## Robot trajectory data
"""

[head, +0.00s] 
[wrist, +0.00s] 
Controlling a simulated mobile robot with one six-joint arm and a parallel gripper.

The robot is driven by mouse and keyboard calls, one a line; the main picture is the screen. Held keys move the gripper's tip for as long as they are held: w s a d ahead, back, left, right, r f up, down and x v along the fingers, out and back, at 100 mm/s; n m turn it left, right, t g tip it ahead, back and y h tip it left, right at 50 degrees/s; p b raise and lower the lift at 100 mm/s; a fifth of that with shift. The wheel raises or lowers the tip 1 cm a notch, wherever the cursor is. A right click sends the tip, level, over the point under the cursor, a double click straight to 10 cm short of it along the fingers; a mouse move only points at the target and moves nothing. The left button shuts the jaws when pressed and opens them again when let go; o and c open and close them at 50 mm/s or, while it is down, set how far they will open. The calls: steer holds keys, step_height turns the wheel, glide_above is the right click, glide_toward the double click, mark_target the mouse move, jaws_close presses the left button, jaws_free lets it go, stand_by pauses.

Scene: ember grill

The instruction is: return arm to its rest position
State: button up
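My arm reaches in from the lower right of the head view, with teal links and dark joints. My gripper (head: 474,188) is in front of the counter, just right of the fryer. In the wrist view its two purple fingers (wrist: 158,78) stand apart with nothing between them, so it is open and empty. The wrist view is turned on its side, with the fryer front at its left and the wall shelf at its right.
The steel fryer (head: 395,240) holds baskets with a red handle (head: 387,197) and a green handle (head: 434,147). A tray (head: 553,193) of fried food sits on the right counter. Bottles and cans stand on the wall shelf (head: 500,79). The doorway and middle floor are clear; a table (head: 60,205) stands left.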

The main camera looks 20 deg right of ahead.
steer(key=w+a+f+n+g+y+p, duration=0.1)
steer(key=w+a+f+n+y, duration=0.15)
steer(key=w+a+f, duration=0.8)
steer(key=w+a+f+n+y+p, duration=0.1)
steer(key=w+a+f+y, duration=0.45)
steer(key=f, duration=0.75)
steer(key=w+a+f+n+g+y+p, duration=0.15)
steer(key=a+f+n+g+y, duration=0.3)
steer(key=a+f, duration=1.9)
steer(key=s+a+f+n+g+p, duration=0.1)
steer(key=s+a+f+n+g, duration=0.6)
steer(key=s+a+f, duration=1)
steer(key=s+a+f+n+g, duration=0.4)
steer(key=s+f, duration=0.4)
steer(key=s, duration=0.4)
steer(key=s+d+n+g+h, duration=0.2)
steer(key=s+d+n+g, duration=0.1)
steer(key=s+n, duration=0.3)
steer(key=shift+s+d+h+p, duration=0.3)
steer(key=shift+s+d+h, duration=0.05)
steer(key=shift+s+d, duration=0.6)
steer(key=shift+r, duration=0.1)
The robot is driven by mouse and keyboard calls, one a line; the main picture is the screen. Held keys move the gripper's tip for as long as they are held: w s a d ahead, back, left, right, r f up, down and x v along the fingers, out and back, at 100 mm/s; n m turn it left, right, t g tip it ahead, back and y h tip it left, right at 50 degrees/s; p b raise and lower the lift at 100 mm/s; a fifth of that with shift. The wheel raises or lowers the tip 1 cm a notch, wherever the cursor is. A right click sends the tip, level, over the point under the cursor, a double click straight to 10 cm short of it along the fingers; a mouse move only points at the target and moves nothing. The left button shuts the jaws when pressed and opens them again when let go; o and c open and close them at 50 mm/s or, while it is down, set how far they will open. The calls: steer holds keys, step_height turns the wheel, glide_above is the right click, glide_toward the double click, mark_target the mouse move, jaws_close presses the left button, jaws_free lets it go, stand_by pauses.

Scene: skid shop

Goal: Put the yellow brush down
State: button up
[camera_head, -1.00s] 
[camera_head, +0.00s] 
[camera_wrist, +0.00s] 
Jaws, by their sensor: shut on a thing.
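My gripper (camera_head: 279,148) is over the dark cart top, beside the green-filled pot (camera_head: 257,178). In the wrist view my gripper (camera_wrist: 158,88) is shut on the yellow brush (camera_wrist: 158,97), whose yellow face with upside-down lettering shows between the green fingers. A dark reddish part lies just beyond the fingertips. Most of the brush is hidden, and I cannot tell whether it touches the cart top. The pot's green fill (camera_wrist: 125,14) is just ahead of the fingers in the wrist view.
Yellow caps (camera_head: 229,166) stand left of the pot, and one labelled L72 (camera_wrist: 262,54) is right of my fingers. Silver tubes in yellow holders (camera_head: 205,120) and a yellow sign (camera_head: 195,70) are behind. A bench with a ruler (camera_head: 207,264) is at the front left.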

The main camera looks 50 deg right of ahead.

"""

Repeat the listing in full, keeping every line exactly as it is.

## Written response
[head, +0.00s] 
[wrist, +0.00s] 
Controlling a simulated mobile robot with one six-joint arm and a parallel gripper.

The robot is driven by mouse and keyboard calls, one a line; the main picture is the screen. Held keys move the gripper's tip for as long as they are held: w s a d ahead, back, left, right, r f up, down and x v along the fingers, out and back, at 100 mm/s; n m turn it left, right, t g tip it ahead, back and y h tip it left, right at 50 degrees/s; p b raise and lower the lift at 100 mm/s; a fifth of that with shift. The wheel raises or lowers the tip 1 cm a notch, wherever the cursor is. A right click sends the tip, level, over the point under the cursor, a double click straight to 10 cm short of it along the fingers; a mouse move only points at the target and moves nothing. The left button shuts the jaws when pressed and opens them again when let go; o and c open and close them at 50 mm/s or, while it is down, set how far they will open. The calls: steer holds keys, step_height turns the wheel, glide_above is the right click, glide_toward the double click, mark_target the mouse move, jaws_close presses the left button, jaws_free lets it go, stand_by pauses.

Scene: ember grill

The instruction is: return arm to its rest position
State: button up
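My arm reaches in from the lower right of the head view, with teal links and dark joints. My gripper (head: 474,188) is in front of the counter, just right of the fryer. In the wrist view its two purple fingers (wrist: 158,78) stand apart with nothing between them, so it is open and empty. The wrist view is turned on its side, with the fryer front at its left and the wall shelf at its right.
The steel fryer (head: 395,240) holds baskets with a red handle (head: 387,197) and a green handle (head: 434,147). A tray (head: 553,193) of fried food sits on the right counter. Bottles and cans stand on the wall shelf (head: 500,79). The doorway and middle floor are clear; a table (head: 60,205) stands left.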

The main camera looks 20 deg right of ahead.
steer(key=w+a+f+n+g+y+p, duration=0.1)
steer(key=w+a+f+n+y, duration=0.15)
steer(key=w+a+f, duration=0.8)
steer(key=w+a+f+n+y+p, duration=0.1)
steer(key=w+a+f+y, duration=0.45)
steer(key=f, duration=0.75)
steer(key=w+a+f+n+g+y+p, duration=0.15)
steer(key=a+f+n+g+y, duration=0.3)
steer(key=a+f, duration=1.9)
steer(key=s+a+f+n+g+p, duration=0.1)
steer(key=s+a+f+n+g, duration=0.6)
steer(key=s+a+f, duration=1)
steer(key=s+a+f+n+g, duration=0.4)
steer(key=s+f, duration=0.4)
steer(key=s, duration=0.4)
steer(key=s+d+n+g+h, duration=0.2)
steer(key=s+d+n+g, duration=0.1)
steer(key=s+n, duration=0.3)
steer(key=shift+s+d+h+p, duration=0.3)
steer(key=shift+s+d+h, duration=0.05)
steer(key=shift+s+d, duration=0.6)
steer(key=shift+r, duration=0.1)
The robot is driven by mouse and keyboard calls, one a line; the main picture is the screen. Held keys move the gripper's tip for as long as they are held: w s a d ahead, back, left, right, r f up, down and x v along the fingers, out and back, at 100 mm/s; n m turn it left, right, t g tip it ahead, back and y h tip it left, right at 50 degrees/s; p b raise and lower the lift at 100 mm/s; a fifth of that with shift. The wheel raises or lowers the tip 1 cm a notch, wherever the cursor is. A right click sends the tip, level, over the point under the cursor, a double click straight to 10 cm short of it along the fingers; a mouse move only points at the target and moves nothing. The left button shuts the jaws when pressed and opens them again when let go; o and c open and close them at 50 mm/s or, while it is down, set how far they will open. The calls: steer holds keys, step_height turns the wheel, glide_above is the right click, glide_toward the double click, mark_target the mouse move, jaws_close presses the left button, jaws_free lets it go, stand_by pauses.

Scene: skid shop

Goal: Put the yellow brush down
State: button up
[camera_head, -1.00s] 
[camera_head, +0.00s] 
[camera_wrist, +0.00s] 
Jaws, by their sensor: shut on a thing.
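My gripper (camera_head: 279,148) is over the dark cart top, beside the green-filled pot (camera_head: 257,178). In the wrist view my gripper (camera_wrist: 158,88) is shut on the yellow brush (camera_wrist: 158,97), whose yellow face with upside-down lettering shows between the green fingers. A dark reddish part lies just beyond the fingertips. Most of the brush is hidden, and I cannot tell whether it touches the cart top. The pot's green fill (camera_wrist: 125,14) is just ahead of the fingers in the wrist view.
Yellow caps (camera_head: 229,166) stand left of the pot, and one labelled L72 (camera_wrist: 262,54) is right of my fingers. Silver tubes in yellow holders (camera_head: 205,120) and a yellow sign (camera_head: 195,70) are behind. A bench with a ruler (camera_head: 207,264) is at the front left.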

The main camera looks 50 deg right of ahead.

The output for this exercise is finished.